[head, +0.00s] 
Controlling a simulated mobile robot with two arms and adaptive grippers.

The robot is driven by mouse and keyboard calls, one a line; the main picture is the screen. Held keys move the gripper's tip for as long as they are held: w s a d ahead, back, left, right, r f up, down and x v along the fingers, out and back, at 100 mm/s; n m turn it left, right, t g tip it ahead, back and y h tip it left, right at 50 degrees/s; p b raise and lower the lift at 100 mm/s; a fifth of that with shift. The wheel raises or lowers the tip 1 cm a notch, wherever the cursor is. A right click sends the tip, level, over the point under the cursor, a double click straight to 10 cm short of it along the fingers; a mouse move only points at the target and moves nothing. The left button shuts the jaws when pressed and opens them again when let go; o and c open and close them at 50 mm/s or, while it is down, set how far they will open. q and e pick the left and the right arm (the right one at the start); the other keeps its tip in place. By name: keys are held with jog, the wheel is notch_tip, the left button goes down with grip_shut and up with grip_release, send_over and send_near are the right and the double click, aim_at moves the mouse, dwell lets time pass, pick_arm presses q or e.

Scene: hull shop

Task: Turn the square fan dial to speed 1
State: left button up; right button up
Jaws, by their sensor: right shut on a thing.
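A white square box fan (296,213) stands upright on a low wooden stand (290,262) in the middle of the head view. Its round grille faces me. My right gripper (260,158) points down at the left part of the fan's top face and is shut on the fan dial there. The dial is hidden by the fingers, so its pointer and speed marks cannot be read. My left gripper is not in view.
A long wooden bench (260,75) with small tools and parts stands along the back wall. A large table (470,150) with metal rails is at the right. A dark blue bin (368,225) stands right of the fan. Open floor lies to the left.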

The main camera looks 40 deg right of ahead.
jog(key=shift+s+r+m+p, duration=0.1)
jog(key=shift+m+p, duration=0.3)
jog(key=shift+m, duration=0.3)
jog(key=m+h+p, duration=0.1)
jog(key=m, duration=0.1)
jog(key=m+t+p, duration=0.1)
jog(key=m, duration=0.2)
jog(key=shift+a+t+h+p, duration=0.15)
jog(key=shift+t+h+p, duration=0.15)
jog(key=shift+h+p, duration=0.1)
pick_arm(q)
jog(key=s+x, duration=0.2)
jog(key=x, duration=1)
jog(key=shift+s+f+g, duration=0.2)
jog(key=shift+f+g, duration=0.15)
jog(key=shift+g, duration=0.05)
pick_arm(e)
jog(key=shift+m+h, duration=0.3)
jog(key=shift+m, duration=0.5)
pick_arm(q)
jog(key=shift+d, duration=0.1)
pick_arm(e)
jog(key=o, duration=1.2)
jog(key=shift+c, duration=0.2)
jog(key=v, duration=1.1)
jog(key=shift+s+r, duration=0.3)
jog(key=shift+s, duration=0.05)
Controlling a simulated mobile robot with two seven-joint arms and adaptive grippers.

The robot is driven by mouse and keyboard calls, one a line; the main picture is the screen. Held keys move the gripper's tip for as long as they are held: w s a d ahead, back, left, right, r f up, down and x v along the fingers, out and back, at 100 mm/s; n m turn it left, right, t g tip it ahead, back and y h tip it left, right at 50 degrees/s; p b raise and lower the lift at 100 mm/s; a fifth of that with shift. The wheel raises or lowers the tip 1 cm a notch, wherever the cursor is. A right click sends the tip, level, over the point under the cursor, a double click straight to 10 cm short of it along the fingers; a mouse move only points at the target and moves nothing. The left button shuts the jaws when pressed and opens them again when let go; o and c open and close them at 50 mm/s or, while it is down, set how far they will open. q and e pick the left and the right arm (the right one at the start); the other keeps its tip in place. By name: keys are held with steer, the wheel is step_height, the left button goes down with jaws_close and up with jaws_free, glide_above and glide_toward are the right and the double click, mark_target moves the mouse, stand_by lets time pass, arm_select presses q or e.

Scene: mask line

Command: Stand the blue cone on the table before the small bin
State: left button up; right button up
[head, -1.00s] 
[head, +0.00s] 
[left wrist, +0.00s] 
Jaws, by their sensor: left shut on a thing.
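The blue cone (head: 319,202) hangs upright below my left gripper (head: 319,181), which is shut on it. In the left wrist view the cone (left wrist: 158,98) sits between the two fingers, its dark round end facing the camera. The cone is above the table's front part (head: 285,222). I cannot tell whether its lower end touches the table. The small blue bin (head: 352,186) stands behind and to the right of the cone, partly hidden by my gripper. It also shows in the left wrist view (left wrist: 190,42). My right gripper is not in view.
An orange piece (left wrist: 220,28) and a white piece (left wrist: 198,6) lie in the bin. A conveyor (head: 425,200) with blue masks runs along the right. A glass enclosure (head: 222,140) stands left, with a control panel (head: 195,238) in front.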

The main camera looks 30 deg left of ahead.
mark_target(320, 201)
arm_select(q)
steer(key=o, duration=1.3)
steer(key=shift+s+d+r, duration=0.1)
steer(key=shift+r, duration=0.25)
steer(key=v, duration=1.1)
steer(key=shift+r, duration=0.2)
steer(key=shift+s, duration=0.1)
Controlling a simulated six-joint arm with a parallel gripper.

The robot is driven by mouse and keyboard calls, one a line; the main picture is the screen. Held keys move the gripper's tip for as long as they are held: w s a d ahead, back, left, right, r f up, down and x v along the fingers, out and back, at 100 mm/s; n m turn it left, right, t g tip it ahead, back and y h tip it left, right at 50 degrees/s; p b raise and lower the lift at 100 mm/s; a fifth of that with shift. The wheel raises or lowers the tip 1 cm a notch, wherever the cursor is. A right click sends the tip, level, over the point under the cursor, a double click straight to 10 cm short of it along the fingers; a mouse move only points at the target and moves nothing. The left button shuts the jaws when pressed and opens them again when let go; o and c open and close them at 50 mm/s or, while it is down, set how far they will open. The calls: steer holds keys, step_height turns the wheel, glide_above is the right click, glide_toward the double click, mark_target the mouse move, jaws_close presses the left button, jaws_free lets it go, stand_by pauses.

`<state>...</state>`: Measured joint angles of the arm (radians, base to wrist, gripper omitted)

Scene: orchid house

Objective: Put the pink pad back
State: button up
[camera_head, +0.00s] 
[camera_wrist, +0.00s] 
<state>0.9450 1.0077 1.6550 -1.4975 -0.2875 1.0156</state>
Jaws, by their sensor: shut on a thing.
_ _ _ _
Your goal:
All records above must be set down exactly, please.

Exercise solution:
[head, +0.00s] 
Controlling a simulated mobile robot with two arms and adaptive grippers.

The robot is driven by mouse and keyboard calls, one a line; the main picture is the screen. Held keys move the gripper's tip for as long as they are held: w s a d ahead, back, left, right, r f up, down and x v along the fingers, out and back, at 100 mm/s; n m turn it left, right, t g tip it ahead, back and y h tip it left, right at 50 degrees/s; p b raise and lower the lift at 100 mm/s; a fifth of that with shift. The wheel raises or lowers the tip 1 cm a notch, wherever the cursor is. A right click sends the tip, level, over the point under the cursor, a double click straight to 10 cm short of it along the fingers; a mouse move only points at the target and moves nothing. The left button shuts the jaws when pressed and opens them again when let go; o and c open and close them at 50 mm/s or, while it is down, set how far they will open. q and e pick the left and the right arm (the right one at the start); the other keeps its tip in place. By name: keys are held with jog, the wheel is notch_tip, the left button goes down with grip_shut and up with grip_release, send_over and send_near are the right and the double click, aim_at moves the mouse, dwell lets time pass, pick_arm presses q or e.

Scene: hull shop

Task: Turn the square fan dial to speed 1
State: left button up; right button up
Jaws, by their sensor: right shut on a thing.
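A white square box fan (296,213) stands upright on a low wooden stand (290,262) in the middle of the head view. Its round grille faces me. My right gripper (260,158) points down at the left part of the fan's top face and is shut on the fan dial there. The dial is hidden by the fingers, so its pointer and speed marks cannot be read. My left gripper is not in view.
A long wooden bench (260,75) with small tools and parts stands along the back wall. A large table (470,150) with metal rails is at the right. A dark blue bin (368,225) stands right of the fan. Open floor lies to the left.

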The main camera looks 40 deg right of ahead.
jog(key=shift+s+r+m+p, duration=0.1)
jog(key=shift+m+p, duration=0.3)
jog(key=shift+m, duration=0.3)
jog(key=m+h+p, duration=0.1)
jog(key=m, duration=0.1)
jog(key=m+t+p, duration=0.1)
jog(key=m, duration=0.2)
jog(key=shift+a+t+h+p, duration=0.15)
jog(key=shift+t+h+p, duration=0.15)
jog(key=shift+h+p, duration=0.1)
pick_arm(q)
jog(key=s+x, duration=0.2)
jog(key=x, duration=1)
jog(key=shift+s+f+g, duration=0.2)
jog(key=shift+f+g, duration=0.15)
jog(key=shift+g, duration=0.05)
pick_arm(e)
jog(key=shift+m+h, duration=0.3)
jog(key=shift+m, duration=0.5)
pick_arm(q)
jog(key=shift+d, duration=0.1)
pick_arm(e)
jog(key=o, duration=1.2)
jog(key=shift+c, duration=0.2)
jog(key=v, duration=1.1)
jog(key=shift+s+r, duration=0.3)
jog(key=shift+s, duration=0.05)
Controlling a simulated mobile robot with two seven-joint arms and adaptive grippers.

The robot is driven by mouse and keyboard calls, one a line; the main picture is the screen. Held keys move the gripper's tip for as long as they are held: w s a d ahead, back, left, right, r f up, down and x v along the fingers, out and back, at 100 mm/s; n m turn it left, right, t g tip it ahead, back and y h tip it left, right at 50 degrees/s; p b raise and lower the lift at 100 mm/s; a fifth of that with shift. The wheel raises or lowers the tip 1 cm a notch, wherever the cursor is. A right click sends the tip, level, over the point under the cursor, a double click straight to 10 cm short of it along the fingers; a mouse move only points at the target and moves nothing. The left button shuts the jaws when pressed and opens them again when let go; o and c open and close them at 50 mm/s or, while it is down, set how far they will open. q and e pick the left and the right arm (the right one at the start); the other keeps its tip in place. By name: keys are held with steer, the wheel is step_height, the left button goes down with jaws_close and up with jaws_free, glide_above and glide_toward are the right and the double click, mark_target moves the mouse, stand_by lets time pass, arm_select presses q or e.

Scene: mask line

Command: Stand the blue cone on the table before the small bin
State: left button up; right button up
[head, -1.00s] 
[head, +0.00s] 
[left wrist, +0.00s] 
Jaws, by their sensor: left shut on a thing.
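The blue cone (head: 319,202) hangs upright below my left gripper (head: 319,181), which is shut on it. In the left wrist view the cone (left wrist: 158,98) sits between the two fingers, its dark round end facing the camera. The cone is above the table's front part (head: 285,222). I cannot tell whether its lower end touches the table. The small blue bin (head: 352,186) stands behind and to the right of the cone, partly hidden by my gripper. It also shows in the left wrist view (left wrist: 190,42). My right gripper is not in view.
An orange piece (left wrist: 220,28) and a white piece (left wrist: 198,6) lie in the bin. A conveyor (head: 425,200) with blue masks runs along the right. A glass enclosure (head: 222,140) stands left, with a control panel (head: 195,238) in front.

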The main camera looks 30 deg left of ahead.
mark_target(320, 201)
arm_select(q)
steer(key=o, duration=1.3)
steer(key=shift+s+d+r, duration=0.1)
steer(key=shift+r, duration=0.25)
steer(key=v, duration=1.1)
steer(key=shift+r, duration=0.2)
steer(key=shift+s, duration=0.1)
Controlling a simulated six-joint arm with a parallel gripper.

The robot is driven by mouse and keyboard calls, one a line; the main picture is the screen. Held keys move the gripper's tip for as long as they are held: w s a d ahead, back, left, right, r f up, down and x v along the fingers, out and back, at 100 mm/s; n m turn it left, right, t g tip it ahead, back and y h tip it left, right at 50 degrees/s; p b raise and lower the lift at 100 mm/s; a fifth of that with shift. The wheel raises or lowers the tip 1 cm a notch, wherever the cursor is. A right click sends the tip, level, over the point under the cursor, a double click straight to 10 cm short of it along the fingers; a mouse move only points at the target and moves nothing. The left button shuts the jaws when pressed and opens them again when let go; o and c open and close them at 50 mm/s or, while it is down, set how far they will open. The calls: steer holds keys, step_height turns the wheel, glide_above is the right click, glide_toward the double click, mark_target the mouse move, jaws_close presses the left button, jaws_free lets it go, stand_by pauses.

`<state>...</state>`: Measured joint angles of the arm (radians, base to wrist, gripper omitted)

Scene: orchid house

Objective: Put the pink pad back
State: button up
[camera_head, +0.00s] 
[camera_wrist, +0.00s] 
<state>0.9450 1.0077 1.6550 -1.4975 -0.2875 1.0156</state>
Jaws, by their sensor: shut on a thing.

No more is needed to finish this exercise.